--- What the exercise asks ---
Starting at the first line of the listing below, retype each line up to and including the one that contains "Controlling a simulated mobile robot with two". Leave pictures out.

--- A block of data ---
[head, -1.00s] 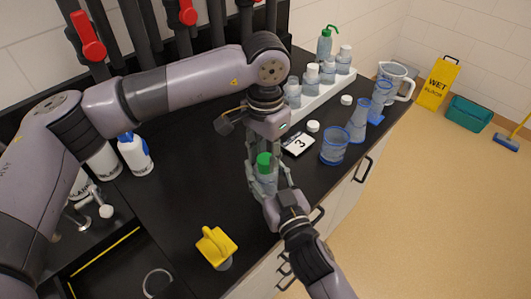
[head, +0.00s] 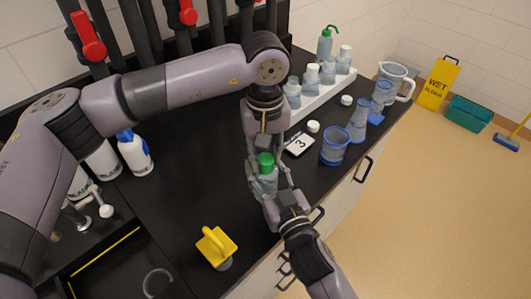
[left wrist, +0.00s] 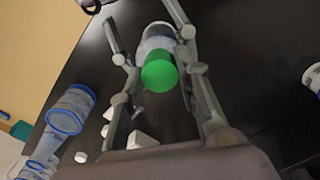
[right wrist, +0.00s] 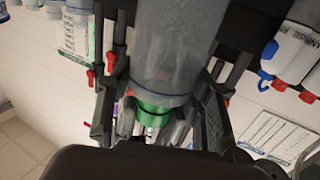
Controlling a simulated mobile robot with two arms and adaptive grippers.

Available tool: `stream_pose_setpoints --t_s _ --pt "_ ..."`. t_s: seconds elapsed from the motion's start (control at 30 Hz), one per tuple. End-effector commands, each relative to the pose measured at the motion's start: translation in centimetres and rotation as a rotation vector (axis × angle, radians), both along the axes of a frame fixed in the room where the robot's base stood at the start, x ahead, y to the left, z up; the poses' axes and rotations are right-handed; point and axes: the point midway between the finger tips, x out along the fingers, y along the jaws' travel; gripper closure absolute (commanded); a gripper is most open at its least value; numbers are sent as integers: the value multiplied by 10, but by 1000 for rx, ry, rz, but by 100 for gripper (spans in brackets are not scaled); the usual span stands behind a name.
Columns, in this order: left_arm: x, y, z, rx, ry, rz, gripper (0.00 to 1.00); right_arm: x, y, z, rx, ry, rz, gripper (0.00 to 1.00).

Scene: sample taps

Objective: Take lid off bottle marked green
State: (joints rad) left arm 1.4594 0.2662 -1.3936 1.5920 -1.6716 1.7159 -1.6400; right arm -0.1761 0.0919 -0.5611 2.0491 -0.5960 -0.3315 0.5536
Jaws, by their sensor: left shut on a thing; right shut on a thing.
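The bottle (head: 266,183) with a green lid (head: 265,160) is upright near the front of the black counter, between my two grippers. My left gripper (head: 266,156) comes down from above and is shut on the green lid, which also shows in the left wrist view (left wrist: 160,74). My right gripper (head: 268,187) reaches in from the front and is shut on the bottle's body. In the right wrist view the clear bottle (right wrist: 175,50) and its green lid (right wrist: 152,114) show between the fingers. The lid is still on the bottle. I cannot tell whether the bottle's base touches the counter.
A card marked 3 (head: 298,145), a white cap (head: 313,126) and a blue-rimmed beaker (head: 335,147) are to the right. Several bottles stand on a white rack (head: 318,93) behind. A yellow object (head: 216,246) is at front left. The counter's left middle is clear.

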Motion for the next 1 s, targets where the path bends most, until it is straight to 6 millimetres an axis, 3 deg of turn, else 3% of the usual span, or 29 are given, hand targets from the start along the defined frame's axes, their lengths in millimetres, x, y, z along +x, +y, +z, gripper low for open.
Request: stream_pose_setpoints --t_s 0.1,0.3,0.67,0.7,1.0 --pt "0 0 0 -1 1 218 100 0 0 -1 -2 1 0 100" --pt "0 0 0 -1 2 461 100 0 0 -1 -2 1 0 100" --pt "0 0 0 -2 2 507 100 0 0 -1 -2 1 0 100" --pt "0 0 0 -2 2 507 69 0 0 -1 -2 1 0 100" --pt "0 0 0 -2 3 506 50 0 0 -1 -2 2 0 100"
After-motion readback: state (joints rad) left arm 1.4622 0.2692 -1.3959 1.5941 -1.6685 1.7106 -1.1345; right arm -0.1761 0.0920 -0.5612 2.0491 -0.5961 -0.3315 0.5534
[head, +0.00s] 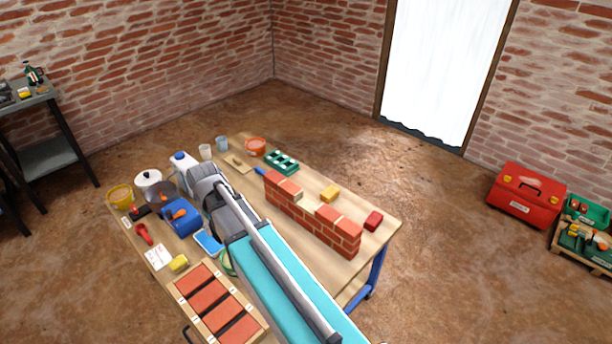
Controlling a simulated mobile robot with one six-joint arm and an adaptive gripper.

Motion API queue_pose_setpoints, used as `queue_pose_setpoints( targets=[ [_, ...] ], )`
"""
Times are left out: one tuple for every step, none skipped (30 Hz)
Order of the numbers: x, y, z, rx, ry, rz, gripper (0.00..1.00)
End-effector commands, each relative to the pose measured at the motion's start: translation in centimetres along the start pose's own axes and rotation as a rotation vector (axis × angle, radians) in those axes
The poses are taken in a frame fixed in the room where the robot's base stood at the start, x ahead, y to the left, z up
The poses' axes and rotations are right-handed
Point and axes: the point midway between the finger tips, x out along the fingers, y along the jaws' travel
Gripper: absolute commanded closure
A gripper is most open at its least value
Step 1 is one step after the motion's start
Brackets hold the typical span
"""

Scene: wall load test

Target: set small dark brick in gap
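A low red brick wall (290,208) stands on the wooden table. A gap (307,206) shows as a dip in its top course, between the raised left and right parts. A small dark red brick (373,220) lies on the table beyond the wall's right end, apart from it. My arm reaches across the table from the lower right. Its grey joints end left of the wall, near the white and blue containers. I cannot make out my gripper's fingers; they are hidden or out of sight.
A wooden tray (246,343) at the front holds several larger red bricks.

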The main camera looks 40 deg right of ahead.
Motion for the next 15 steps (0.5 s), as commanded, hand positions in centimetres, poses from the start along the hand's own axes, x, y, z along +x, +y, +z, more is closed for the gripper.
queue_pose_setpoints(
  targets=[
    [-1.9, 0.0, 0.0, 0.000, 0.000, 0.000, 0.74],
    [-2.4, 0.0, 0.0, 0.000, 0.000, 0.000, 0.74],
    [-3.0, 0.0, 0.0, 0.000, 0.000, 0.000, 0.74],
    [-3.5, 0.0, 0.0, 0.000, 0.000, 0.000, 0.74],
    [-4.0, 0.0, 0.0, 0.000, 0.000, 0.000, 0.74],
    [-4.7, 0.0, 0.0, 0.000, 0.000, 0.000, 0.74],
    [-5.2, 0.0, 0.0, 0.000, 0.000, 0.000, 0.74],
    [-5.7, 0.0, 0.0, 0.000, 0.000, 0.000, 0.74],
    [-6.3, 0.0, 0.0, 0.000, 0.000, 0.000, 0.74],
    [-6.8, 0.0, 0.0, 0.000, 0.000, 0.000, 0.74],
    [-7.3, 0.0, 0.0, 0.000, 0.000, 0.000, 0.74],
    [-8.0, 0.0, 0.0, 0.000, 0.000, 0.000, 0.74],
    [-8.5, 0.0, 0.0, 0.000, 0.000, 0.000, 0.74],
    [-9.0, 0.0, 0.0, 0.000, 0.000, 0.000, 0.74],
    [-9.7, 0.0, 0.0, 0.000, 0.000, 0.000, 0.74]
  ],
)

--- Written response ---
[head, -1.00s] 
[head, +0.00s] 
[left wrist, +0.00s] 
[right wrist, +0.00s] 
Controlling a simulated mobile robot with two arms and adaptive grippers.

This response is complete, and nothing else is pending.